Direction:
Restate each of the lines given below, word for word.

Dataset extract:
↓
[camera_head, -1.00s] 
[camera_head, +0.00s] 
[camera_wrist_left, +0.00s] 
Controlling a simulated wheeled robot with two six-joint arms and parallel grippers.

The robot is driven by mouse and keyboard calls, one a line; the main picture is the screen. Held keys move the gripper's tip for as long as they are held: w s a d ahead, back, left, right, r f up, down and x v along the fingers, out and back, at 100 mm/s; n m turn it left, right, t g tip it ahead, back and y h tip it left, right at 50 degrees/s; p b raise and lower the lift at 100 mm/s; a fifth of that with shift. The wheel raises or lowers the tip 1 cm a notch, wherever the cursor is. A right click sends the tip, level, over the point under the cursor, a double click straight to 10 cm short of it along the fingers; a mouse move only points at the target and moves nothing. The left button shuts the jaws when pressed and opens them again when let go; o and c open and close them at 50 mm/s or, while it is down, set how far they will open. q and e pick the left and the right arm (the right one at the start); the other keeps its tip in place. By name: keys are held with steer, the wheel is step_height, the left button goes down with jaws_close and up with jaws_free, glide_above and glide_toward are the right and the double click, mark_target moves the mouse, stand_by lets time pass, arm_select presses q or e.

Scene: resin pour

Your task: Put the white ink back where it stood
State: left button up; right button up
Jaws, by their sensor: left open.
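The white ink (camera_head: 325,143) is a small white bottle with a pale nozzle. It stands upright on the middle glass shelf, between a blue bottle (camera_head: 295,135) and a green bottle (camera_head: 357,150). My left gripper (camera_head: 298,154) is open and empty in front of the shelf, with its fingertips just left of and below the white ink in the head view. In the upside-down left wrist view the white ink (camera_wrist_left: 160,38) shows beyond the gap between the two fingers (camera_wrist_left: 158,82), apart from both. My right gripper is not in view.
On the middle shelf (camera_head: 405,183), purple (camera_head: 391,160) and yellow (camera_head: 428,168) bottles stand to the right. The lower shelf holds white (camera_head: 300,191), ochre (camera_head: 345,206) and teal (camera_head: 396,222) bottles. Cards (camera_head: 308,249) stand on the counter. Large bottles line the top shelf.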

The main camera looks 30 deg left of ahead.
↑
Full output:
[camera_head, -1.00s] 
[camera_head, +0.00s] 
[camera_wrist_left, +0.00s] 
Controlling a simulated wheeled robot with two six-joint arms and parallel grippers.

The robot is driven by mouse and keyboard calls, one a line; the main picture is the screen. Held keys move the gripper's tip for as long as they are held: w s a d ahead, back, left, right, r f up, down and x v along the fingers, out and back, at 100 mm/s; n m turn it left, right, t g tip it ahead, back and y h tip it left, right at 50 degrees/s; p b raise and lower the lift at 100 mm/s; a fifth of that with shift. The wheel raises or lowers the tip 1 cm a notch, wherever the cursor is. A right click sends the tip, level, over the point under the cursor, a double click straight to 10 cm short of it along the fingers; a mouse move only points at the target and moves nothing. The left button shuts the jaws when pressed and opens them again when let go; o and c open and close them at 50 mm/s or, while it is down, set how far they will open. q and e pick the left and the right arm (the right one at the start); the other keeps its tip in place. By name: keys are held with steer, the wheel is step_height, the left button goes down with jaws_close and up with jaws_free, glide_above and glide_toward are the right and the double click, mark_target moves the mouse, stand_by lets time pass, arm_select presses q or e.

Scene: resin pour

Your task: Put the white ink back where it stood
State: left button up; right button up
Jaws, by their sensor: left open.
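The white ink (camera_head: 325,143) is a small white bottle with a pale nozzle. It stands upright on the middle glass shelf, between a blue bottle (camera_head: 295,135) and a green bottle (camera_head: 357,150). My left gripper (camera_head: 298,154) is open and empty in front of the shelf, with its fingertips just left of and below the white ink in the head view. In the upside-down left wrist view the white ink (camera_wrist_left: 160,38) shows beyond the gap between the two fingers (camera_wrist_left: 158,82), apart from both. My right gripper is not in view.
On the middle shelf (camera_head: 405,183), purple (camera_head: 391,160) and yellow (camera_head: 428,168) bottles stand to the right. The lower shelf holds white (camera_head: 300,191), ochre (camera_head: 345,206) and teal (camera_head: 396,222) bottles. Cards (camera_head: 308,249) stand on the counter. Large bottles line the top shelf.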

The main camera looks 30 deg left of ahead.

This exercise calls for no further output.